A judgment of contempt and an order to pay a sum of money must be based on a finding that the contemnor has the capability to pay. Cf. Sodones v. Sodones, 366 Mass. 121 , 130 (1974). The ability to pay must be determined both for arrearages and continuing support payments. Compare Newman v. Newman, 12 Mass. App. Ct. 874 , 875 (1981), and cases cited. There must be a new hearing.

3. The judge's rationale. The judge wrote at some length in his rationale about two collateral matters that appear to have affected his view of the mother's credibility, even though he made no findings as to those matters. Because the views he expressed may be perceived as suggesting that he was predisposed to summary disposition of the complaints, we think it best that the case be heard by a different judge on remand.

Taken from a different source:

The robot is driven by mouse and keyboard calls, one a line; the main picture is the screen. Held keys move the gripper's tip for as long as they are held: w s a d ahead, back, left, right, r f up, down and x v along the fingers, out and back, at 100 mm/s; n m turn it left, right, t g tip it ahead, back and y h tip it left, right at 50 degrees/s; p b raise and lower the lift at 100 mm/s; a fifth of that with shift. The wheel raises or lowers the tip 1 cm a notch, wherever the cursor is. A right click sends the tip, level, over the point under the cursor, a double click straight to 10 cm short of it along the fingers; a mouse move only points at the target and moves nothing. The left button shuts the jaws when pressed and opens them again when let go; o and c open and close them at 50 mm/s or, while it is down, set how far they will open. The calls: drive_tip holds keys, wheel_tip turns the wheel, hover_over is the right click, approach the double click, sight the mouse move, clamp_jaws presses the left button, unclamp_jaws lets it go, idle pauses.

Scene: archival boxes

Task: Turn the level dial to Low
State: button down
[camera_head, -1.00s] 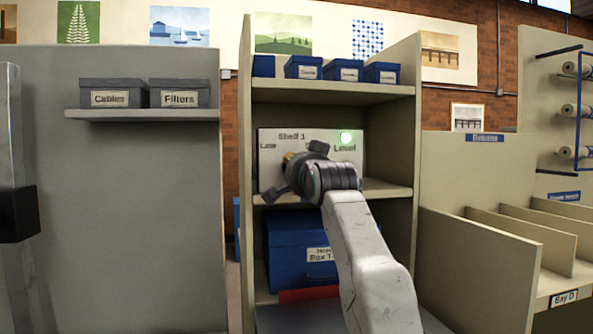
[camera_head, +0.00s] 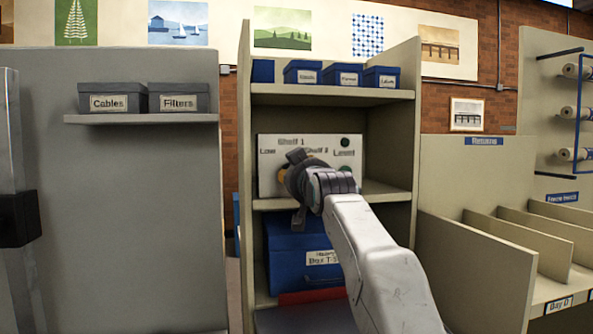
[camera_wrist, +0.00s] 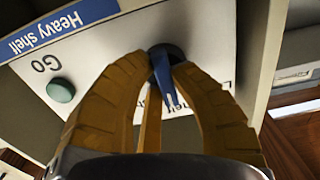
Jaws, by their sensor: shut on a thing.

Conclusion. We vacate the two judgments of November 13, 2007, and we remand the matter to the Probate and Family Court for further proceedings consistent with this memorandum and order before a different judge.

So ordered.


FOOTNOTES

[Note 1] In his decision, the judge also recognized that the father's testimony and the information he provided on his financial statement were irrelevant and not credible.

[Note 2] At the conclusion of the trial the judge volunteered a “heads up” to the mother, stating: “You do owe money. I don't know exactly yet how much ..., but you do have assets.” In a further exchange, the mother stated she was on limited income, that it was declining, and that she had no available assets. The judge disagreed, citing equity in her house, funds in a 401(k) plan, funds in a bank account, and a car. The judge made no findings concerning these assets. Cf. Pagar v. Pagar, 9 Mass. App. Ct. 1 , 8 (1980).